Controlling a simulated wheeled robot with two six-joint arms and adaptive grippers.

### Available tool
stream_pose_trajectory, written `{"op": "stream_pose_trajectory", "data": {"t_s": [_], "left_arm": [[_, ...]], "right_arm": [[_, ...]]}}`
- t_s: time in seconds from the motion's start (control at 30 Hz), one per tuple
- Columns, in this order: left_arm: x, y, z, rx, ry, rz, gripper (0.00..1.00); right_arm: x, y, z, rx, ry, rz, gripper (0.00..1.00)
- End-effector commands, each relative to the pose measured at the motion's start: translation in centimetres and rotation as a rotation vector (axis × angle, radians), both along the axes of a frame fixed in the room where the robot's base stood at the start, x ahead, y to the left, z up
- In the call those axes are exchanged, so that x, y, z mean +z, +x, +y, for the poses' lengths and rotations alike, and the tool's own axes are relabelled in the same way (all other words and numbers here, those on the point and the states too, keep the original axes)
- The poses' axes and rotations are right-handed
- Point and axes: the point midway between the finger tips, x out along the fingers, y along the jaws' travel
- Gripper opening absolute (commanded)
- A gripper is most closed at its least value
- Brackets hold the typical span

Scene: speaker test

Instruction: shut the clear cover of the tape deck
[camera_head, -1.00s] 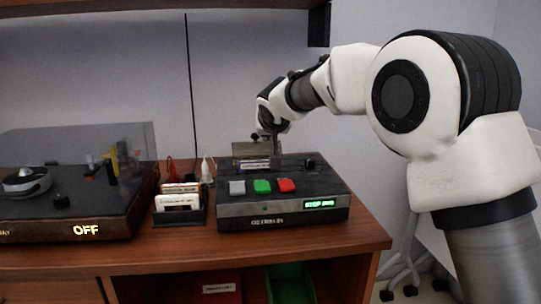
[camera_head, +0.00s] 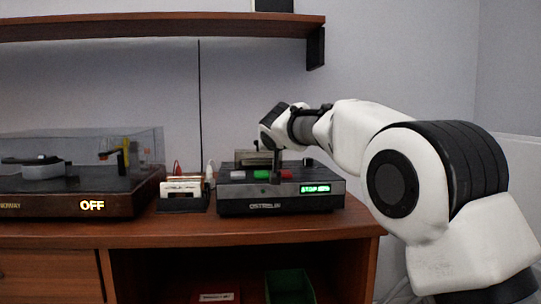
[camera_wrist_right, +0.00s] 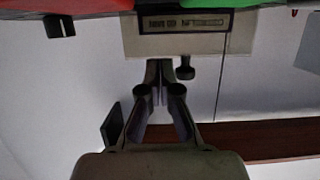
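The tape deck (camera_head: 281,207) stands on the wooden cabinet, with grey, green and red buttons and a lit green display (camera_head: 314,189) reading STOP. Its cover (camera_head: 252,158) shows as a dull, see-through panel standing up behind the buttons. In the right wrist view the cover (camera_wrist_right: 205,45) is a pale panel, with a dark-framed label and a small dark knob near it. My right gripper (camera_head: 278,162) reaches down over the deck beside the cover. Its fingers (camera_wrist_right: 160,72) look shut, with nothing visible between them. I cannot tell whether they touch the cover. My left gripper is not in view.
A turntable (camera_head: 70,205) with a clear lid and a lit OFF sign is at left. A cassette holder (camera_head: 181,204) stands between it and the deck. The cabinet top (camera_head: 250,232) is bare in front. A shelf (camera_head: 160,28) hangs above; a green bin (camera_head: 290,287) is below.

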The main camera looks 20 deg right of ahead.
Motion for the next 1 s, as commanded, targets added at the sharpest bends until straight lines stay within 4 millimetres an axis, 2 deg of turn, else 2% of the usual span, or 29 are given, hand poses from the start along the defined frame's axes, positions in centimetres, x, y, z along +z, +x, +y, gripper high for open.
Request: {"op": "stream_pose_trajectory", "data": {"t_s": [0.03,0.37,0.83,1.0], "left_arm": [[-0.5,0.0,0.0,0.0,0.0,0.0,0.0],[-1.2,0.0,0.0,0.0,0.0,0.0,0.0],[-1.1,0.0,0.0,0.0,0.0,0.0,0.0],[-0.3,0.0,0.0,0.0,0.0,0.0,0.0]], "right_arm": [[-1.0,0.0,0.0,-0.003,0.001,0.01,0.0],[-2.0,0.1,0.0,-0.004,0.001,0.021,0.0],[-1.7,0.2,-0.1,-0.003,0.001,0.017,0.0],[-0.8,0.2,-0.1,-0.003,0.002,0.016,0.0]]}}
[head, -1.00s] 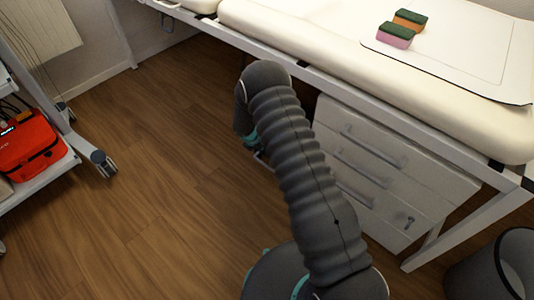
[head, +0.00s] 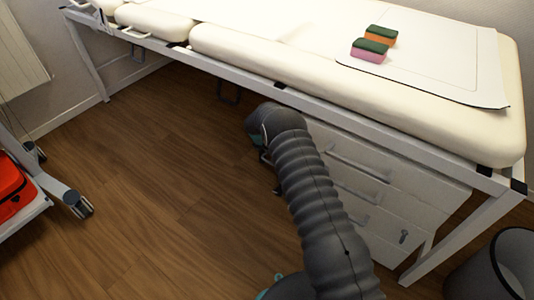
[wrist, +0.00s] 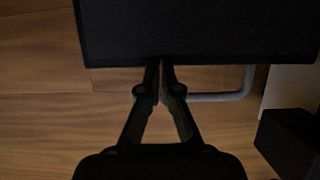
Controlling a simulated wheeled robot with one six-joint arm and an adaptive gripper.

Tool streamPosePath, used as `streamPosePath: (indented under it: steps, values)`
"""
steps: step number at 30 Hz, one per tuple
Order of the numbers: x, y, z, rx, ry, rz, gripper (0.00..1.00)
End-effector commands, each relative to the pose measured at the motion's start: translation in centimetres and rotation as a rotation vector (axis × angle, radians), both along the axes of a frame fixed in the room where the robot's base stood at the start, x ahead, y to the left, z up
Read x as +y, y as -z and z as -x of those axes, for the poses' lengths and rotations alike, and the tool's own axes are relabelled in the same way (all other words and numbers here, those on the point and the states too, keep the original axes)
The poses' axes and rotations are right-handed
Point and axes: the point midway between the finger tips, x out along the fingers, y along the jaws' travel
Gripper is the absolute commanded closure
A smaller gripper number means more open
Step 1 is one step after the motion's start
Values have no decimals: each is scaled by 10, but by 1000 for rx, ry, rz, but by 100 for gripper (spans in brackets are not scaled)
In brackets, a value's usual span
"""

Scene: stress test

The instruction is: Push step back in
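In the wrist view a dark, flat panel (wrist: 200,30), which looks like the step's tread, spans the top of the picture, with a straight front edge. A pale grey bent bar (wrist: 225,97) shows just below that edge, right of centre. My gripper (wrist: 161,64) has its two fingers drawn together at the tips, at or just under the panel's front edge. I cannot tell whether they touch it. Nothing shows between the fingertips. In the head view my arm hides the gripper, and I cannot make out the step.
A white drawer unit (head: 375,190) stands under the cream couch (head: 290,57), right of my arm. Two sponges (head: 372,45) lie on the couch. A grey bin (head: 490,270) stands at lower right, a wheeled cart (head: 60,195) at left. Wooden floor (head: 150,190) between is clear.

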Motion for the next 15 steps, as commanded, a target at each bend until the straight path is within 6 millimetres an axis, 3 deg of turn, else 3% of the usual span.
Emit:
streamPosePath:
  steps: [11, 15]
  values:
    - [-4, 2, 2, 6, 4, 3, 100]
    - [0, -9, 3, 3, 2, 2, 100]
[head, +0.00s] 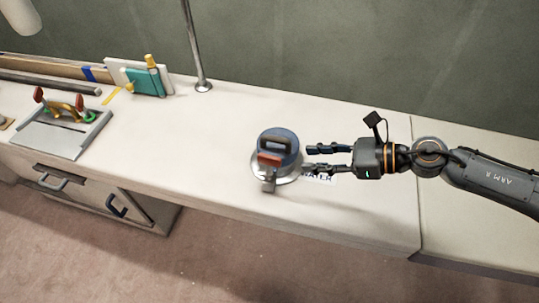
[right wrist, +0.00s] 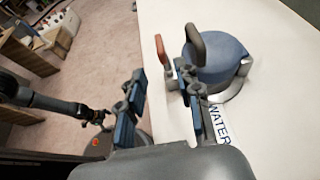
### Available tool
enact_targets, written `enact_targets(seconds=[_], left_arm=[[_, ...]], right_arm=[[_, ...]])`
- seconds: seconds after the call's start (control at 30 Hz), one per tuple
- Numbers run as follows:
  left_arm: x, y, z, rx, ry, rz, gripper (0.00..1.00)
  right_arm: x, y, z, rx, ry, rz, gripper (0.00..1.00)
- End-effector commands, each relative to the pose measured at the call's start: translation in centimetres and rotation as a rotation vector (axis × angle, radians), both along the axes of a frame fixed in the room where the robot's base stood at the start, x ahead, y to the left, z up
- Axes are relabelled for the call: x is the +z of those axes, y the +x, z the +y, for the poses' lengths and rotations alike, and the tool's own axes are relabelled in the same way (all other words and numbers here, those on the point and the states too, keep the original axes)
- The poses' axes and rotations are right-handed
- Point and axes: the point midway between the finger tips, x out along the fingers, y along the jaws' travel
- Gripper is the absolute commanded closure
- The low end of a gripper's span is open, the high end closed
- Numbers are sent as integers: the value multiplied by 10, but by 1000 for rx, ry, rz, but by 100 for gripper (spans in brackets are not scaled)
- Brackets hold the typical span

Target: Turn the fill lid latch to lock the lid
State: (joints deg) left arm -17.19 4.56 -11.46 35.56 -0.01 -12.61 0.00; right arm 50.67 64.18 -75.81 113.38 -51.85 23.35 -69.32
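The fill lid (head: 288,137) is a round blue-grey cap with a dark upright handle (head: 278,142), seated on a metal ring on the white counter. The red latch (head: 270,160) is on its near side. In the right wrist view the lid (right wrist: 222,62) is upper right, with the red latch (right wrist: 162,48) left of the dark handle (right wrist: 197,42). My right gripper (head: 306,159) is open, just right of the lid in the head view. Its fingers (right wrist: 155,85) are apart with nothing between them; contact with the lid cannot be told.
A WATER label (right wrist: 220,125) lies beside the lid. A metal pole (head: 197,50) rises from the counter behind. A grey tray (head: 62,138) with red-handled parts and a teal block (head: 146,82) stand left. The counter right of the lid is mostly clear.

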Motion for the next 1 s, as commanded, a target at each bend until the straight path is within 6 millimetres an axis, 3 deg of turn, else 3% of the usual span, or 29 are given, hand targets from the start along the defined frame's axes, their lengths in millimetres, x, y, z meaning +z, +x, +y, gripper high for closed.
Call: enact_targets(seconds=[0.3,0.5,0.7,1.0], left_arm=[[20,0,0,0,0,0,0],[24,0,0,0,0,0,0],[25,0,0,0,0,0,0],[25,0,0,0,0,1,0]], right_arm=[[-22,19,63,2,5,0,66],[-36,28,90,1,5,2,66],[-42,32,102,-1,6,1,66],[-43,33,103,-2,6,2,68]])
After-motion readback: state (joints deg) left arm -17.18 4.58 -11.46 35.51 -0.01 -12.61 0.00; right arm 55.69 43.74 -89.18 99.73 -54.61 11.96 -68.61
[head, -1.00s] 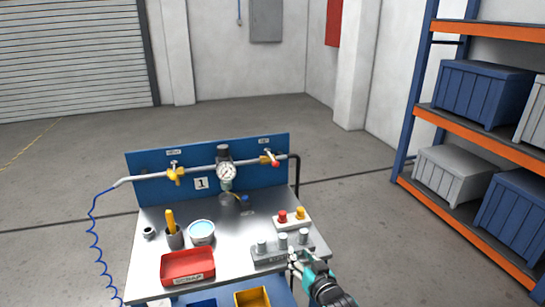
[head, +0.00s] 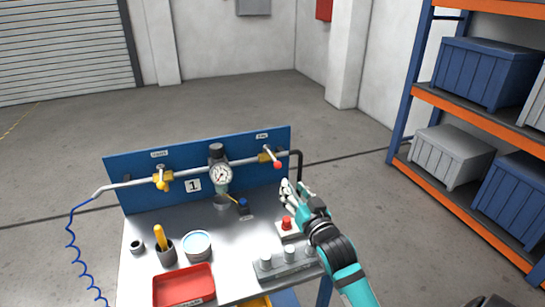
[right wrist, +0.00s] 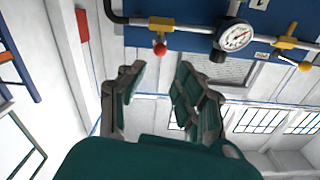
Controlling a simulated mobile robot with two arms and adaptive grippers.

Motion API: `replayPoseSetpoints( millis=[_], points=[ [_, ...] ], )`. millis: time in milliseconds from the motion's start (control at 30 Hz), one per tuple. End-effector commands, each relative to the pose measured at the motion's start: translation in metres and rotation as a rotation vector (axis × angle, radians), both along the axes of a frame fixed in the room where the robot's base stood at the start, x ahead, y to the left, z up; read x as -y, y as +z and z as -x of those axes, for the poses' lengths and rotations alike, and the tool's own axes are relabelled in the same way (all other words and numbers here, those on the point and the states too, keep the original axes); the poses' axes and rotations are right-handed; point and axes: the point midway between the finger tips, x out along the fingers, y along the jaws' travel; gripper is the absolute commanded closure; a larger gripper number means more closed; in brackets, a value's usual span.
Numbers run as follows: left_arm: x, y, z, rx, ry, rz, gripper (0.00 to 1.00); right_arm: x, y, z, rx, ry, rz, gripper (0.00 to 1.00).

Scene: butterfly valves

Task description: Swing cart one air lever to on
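Cart one has a blue back panel (head: 127,183) with a "1" plate (head: 193,186) and a pipe along it. At the pipe's right end is a valve whose lever ends in a red ball (head: 277,165); at its left end is a valve with a yellow-ball lever (head: 162,184). The labels above both are too small to read surely. My right gripper (head: 296,187) is open and empty, a little below and right of the red-ball lever, apart from it. In the right wrist view the red ball (right wrist: 160,50) lies ahead of the open fingers (right wrist: 158,72). My left gripper is out of view.
A pressure gauge (head: 221,174) stands between the valves. The cart top holds a red tray (head: 183,287), a cup with a yellow handle (head: 166,252), a bowl (head: 197,244) and a red button box (head: 287,225). Shelving (head: 410,100) stands at right.

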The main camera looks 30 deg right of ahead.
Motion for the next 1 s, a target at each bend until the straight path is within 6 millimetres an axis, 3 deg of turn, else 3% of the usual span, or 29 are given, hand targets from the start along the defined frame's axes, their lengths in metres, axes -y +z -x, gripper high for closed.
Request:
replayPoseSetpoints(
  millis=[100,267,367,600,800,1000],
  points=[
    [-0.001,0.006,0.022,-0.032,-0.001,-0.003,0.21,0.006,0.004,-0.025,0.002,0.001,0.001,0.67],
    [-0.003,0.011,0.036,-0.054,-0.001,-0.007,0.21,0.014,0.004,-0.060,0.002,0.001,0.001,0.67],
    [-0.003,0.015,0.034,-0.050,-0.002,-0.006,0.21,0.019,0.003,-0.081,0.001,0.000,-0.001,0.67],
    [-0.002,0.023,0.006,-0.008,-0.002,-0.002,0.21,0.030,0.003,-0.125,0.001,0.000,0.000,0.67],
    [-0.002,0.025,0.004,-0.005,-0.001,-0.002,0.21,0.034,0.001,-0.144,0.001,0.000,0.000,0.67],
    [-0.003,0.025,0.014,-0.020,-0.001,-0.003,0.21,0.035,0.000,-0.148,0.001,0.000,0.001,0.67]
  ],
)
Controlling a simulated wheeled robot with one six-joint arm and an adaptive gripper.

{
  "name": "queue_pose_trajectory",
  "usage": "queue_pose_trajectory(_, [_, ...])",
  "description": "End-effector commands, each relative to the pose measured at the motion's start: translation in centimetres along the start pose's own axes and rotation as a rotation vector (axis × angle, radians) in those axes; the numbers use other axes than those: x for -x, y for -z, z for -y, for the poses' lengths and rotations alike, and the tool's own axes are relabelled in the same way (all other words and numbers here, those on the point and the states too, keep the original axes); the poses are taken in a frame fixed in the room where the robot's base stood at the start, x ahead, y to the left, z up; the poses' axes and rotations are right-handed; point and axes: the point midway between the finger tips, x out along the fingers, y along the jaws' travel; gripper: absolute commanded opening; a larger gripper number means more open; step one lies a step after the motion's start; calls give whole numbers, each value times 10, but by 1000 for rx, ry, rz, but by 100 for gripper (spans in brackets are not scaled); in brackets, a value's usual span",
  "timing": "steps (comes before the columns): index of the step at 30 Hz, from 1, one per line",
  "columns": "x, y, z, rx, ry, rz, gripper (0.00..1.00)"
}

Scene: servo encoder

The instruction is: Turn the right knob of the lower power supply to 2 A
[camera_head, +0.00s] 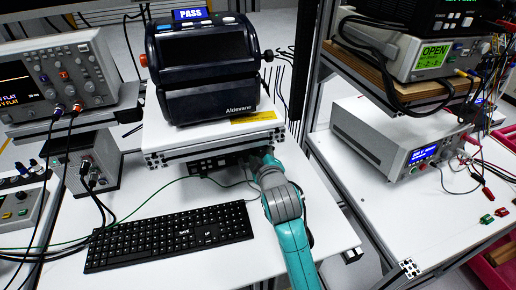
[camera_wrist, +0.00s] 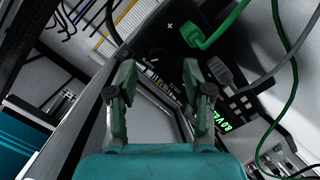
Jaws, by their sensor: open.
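The power supply has a black front panel (camera_head: 213,164) under the raised white shelf in the head view. The wrist view shows this panel close up and tilted, with a lit green display (camera_wrist: 231,126), a green plug (camera_wrist: 208,33) and a grey plug (camera_wrist: 221,72). My gripper (camera_wrist: 157,70) is open, its two fingers apart and pointing at the panel. Between and just beyond the fingertips is a dark round knob shape (camera_wrist: 156,58) with small white markings beside it; its exact setting is too small to read. I cannot tell whether the fingers touch it. In the head view my gripper is mostly hidden by my arm.
A black keyboard (camera_head: 170,235) lies in front on the white table. A green cable (camera_wrist: 291,95) loops at the right in the wrist view. Bare table lies right of my arm.

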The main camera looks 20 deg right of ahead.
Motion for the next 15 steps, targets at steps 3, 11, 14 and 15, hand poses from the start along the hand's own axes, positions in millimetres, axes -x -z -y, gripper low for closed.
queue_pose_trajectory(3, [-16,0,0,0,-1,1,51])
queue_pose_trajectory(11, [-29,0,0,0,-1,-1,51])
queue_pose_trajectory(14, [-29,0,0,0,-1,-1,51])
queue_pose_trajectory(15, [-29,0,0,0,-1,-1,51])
● ● ● ●
■ Exercise instructions:
Only the lines from the one containing "Motion for the next 15 steps, targets" to the end of the records should be repeated, exactly as they appear.

■ Result of this task:
Motion for the next 15 steps, targets at steps 3, 11, 14 and 15, hand poses from the start along the hand's own axes, positions in millimetres, axes -x -z -y, gripper low for closed.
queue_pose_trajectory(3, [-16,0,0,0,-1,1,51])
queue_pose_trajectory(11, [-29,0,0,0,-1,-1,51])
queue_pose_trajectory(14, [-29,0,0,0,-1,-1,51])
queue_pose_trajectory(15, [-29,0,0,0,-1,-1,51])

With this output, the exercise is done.